Find the lines of data that contain the string "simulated", then list them.

[Start Material to process]

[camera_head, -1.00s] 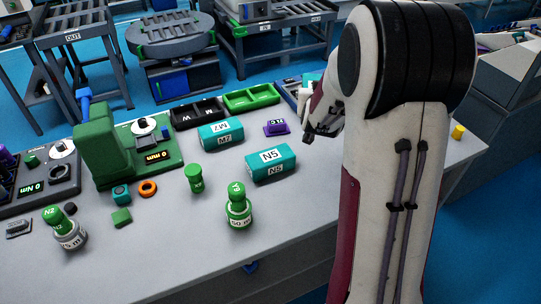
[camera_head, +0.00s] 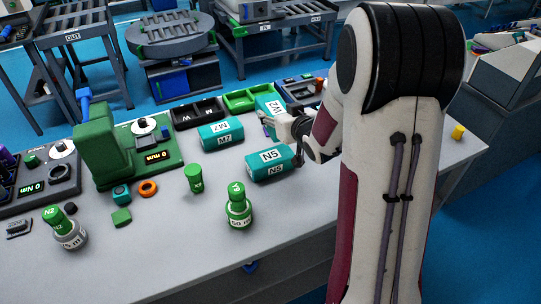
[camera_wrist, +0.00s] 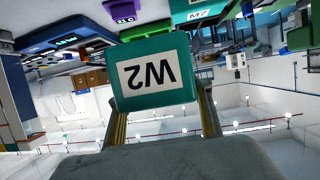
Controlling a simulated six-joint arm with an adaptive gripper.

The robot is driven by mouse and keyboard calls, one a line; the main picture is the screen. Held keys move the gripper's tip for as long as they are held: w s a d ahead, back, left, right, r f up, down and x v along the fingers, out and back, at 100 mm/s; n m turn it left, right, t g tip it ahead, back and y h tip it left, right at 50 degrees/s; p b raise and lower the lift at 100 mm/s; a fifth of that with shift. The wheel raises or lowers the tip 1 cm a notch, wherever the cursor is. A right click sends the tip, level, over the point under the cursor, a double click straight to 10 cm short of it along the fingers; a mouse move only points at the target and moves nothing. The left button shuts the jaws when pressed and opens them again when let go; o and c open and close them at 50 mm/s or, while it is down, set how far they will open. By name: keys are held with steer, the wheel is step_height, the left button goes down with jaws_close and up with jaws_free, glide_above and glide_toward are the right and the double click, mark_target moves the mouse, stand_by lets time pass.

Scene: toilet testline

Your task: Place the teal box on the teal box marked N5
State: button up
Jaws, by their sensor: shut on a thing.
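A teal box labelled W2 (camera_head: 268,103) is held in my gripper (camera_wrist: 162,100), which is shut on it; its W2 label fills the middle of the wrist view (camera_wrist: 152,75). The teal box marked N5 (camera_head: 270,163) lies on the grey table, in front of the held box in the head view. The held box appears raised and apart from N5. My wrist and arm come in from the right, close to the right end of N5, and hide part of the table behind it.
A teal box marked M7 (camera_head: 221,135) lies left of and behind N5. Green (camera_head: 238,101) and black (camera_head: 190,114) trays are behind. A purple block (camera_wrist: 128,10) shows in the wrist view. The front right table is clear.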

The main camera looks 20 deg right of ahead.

[End Material to process]
[Start Material to process]

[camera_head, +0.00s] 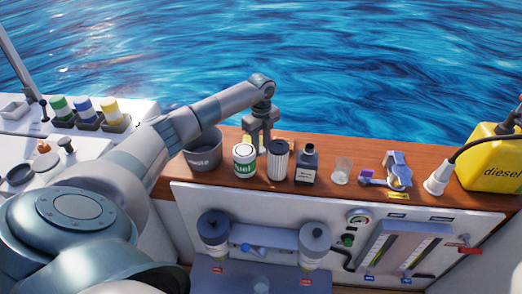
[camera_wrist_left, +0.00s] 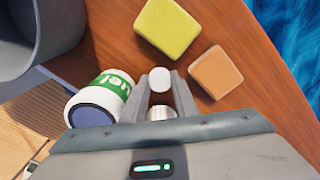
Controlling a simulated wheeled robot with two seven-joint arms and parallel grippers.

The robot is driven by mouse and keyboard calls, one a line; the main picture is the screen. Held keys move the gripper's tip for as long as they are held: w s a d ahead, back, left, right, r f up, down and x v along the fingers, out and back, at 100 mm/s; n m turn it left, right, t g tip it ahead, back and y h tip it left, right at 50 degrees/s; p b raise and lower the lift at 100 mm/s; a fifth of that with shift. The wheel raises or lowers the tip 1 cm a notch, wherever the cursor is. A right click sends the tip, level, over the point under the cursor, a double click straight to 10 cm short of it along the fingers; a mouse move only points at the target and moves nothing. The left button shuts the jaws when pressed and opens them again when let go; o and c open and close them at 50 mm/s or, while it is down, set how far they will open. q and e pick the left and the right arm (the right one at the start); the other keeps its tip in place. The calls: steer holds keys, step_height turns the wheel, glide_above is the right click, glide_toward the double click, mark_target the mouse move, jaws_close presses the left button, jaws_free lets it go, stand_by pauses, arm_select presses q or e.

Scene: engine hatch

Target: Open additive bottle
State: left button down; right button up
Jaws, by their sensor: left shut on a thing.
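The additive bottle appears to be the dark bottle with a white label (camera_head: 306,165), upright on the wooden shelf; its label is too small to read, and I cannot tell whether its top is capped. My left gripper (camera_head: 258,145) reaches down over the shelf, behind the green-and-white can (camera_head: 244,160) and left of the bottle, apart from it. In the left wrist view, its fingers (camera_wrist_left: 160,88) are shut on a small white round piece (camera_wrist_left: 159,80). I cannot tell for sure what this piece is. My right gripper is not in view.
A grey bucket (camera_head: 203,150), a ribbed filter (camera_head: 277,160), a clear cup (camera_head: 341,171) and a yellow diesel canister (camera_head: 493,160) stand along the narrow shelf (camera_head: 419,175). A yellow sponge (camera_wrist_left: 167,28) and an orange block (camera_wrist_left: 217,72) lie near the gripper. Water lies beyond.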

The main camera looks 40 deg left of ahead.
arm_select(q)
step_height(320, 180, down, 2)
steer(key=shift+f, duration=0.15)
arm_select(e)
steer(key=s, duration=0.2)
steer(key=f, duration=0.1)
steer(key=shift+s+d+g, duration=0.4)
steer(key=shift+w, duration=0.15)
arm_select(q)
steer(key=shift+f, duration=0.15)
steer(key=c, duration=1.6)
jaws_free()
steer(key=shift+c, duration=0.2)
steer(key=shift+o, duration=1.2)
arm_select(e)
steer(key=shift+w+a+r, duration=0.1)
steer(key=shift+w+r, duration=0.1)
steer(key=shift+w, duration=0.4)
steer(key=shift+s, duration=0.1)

[End Material to process]
[Start Material to process]

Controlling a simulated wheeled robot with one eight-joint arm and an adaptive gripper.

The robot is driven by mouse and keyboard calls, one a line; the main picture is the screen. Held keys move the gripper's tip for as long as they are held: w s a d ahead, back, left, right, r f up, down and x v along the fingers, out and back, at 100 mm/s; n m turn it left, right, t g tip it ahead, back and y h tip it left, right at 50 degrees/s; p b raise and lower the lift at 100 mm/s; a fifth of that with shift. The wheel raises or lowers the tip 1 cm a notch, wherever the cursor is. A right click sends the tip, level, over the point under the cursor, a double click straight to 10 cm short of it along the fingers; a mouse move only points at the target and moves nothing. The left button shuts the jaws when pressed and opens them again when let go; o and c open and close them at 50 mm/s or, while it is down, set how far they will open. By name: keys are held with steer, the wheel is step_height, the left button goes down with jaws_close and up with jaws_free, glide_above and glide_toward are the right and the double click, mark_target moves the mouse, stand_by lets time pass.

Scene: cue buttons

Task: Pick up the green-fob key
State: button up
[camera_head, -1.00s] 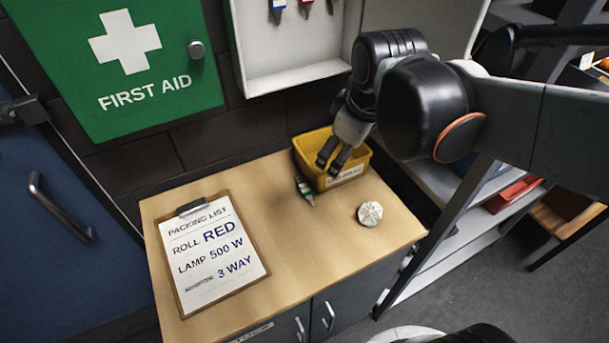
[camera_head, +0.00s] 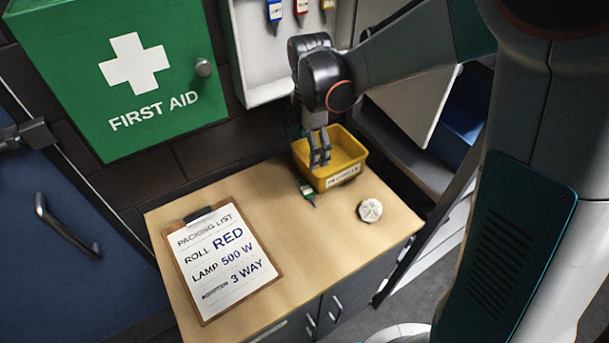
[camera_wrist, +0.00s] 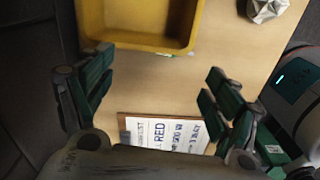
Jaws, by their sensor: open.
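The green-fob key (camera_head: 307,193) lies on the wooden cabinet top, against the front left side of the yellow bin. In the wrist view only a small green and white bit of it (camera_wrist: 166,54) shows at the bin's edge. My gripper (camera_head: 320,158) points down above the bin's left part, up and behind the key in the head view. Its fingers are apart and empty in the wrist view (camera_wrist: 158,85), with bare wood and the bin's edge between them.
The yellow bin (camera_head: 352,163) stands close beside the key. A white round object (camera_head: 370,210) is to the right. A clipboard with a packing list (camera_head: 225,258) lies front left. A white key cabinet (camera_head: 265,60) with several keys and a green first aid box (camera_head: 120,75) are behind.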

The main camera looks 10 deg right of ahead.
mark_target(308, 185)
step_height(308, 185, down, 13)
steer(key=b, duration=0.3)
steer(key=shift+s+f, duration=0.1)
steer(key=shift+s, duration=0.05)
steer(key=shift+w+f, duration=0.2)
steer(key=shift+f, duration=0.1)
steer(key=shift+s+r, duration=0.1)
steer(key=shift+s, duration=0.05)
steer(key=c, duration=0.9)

[End Material to process]

Response
Controlling a simulated six-joint arm with an adaptive gripper.
Controlling a simulated wheeled robot with two seven-joint arms and parallel grippers.
Controlling a simulated wheeled robot with one eight-joint arm and an adaptive gripper.

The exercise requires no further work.